■ Task goal
Write out the lines from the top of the material through the line with "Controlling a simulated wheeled", exactly and with nothing added.

<<<<

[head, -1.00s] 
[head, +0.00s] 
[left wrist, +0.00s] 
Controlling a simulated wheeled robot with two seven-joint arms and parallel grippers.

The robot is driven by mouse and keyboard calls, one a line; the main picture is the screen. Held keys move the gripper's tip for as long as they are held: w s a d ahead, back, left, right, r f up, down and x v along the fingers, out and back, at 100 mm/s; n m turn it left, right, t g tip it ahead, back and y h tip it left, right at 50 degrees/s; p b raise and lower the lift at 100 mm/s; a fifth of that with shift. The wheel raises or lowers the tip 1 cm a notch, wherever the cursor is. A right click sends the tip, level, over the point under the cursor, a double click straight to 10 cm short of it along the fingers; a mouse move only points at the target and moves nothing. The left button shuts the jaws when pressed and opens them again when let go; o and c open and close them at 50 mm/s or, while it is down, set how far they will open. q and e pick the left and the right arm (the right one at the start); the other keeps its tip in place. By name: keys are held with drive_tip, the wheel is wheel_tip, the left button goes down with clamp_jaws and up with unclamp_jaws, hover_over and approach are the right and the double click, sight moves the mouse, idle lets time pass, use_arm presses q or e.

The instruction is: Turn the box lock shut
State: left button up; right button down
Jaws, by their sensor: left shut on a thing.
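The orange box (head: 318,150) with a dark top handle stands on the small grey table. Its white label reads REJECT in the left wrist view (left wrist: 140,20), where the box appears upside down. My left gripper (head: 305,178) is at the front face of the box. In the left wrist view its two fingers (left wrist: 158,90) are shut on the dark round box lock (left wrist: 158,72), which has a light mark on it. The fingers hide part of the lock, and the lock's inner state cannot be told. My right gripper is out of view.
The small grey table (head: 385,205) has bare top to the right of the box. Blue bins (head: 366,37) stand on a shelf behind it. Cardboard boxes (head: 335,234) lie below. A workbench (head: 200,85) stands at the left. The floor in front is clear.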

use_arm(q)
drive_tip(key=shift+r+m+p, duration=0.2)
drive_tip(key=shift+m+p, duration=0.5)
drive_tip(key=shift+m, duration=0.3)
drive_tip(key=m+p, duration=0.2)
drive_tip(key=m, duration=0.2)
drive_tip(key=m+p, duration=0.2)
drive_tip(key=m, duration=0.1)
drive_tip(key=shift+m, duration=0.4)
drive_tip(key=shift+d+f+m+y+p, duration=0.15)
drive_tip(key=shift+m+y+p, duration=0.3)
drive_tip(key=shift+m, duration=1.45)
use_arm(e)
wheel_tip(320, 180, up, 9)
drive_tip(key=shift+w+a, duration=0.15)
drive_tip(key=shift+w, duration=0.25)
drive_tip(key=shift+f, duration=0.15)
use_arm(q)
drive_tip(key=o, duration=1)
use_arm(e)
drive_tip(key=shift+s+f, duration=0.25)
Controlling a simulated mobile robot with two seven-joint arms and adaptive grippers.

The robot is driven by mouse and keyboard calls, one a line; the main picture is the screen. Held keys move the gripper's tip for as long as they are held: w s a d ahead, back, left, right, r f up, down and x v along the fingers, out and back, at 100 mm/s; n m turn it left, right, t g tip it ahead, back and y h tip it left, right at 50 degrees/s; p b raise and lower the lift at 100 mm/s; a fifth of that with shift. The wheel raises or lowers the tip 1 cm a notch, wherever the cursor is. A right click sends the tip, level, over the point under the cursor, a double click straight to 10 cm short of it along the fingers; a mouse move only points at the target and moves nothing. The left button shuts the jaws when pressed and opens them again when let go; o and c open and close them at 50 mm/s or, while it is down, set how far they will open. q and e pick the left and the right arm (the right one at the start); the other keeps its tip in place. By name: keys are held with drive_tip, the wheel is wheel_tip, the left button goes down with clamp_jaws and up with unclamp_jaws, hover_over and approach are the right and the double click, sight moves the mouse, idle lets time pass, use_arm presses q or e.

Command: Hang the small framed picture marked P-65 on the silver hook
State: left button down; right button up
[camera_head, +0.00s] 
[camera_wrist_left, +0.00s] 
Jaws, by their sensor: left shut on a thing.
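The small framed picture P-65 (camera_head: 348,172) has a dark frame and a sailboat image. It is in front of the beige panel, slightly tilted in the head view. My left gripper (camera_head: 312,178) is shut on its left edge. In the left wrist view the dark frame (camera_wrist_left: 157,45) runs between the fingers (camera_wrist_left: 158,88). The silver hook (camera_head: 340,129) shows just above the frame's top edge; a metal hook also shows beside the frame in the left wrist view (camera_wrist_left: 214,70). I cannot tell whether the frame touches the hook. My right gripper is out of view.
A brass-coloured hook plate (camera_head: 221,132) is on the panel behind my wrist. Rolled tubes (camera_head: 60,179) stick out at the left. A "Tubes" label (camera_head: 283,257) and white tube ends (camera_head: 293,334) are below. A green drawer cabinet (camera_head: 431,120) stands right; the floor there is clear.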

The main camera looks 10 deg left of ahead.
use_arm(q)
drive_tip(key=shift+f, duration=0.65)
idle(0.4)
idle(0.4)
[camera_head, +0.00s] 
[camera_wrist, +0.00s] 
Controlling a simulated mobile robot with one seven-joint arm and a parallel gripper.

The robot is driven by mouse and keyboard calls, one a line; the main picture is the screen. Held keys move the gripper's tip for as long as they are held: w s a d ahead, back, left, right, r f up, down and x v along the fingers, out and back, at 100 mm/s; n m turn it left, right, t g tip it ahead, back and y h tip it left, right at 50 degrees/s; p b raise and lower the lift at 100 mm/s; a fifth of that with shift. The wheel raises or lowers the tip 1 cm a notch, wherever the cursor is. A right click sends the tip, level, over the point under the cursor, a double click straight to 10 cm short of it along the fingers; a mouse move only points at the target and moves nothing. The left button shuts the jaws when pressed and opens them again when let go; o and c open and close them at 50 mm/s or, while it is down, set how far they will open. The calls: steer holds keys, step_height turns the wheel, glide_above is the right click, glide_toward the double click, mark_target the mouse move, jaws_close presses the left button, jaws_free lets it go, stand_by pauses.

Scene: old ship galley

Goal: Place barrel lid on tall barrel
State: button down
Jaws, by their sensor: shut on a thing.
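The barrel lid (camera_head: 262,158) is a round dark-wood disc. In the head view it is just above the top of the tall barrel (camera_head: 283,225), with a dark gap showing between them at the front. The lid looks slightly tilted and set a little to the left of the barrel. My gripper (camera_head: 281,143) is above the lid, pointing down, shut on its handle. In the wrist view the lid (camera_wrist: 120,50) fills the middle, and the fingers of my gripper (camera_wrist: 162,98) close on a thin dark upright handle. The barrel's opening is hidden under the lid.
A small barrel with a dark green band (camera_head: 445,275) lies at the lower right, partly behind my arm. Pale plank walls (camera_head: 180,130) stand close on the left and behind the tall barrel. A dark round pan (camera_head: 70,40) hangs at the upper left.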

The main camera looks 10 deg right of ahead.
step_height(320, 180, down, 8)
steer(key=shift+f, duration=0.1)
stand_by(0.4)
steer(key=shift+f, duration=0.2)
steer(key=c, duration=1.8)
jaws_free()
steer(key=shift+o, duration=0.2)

>>>>

■ Output of the exercise
[head, -1.00s] 
[head, +0.00s] 
[left wrist, +0.00s] 
Controlling a simulated wheeled robot with two seven-joint arms and parallel grippers.

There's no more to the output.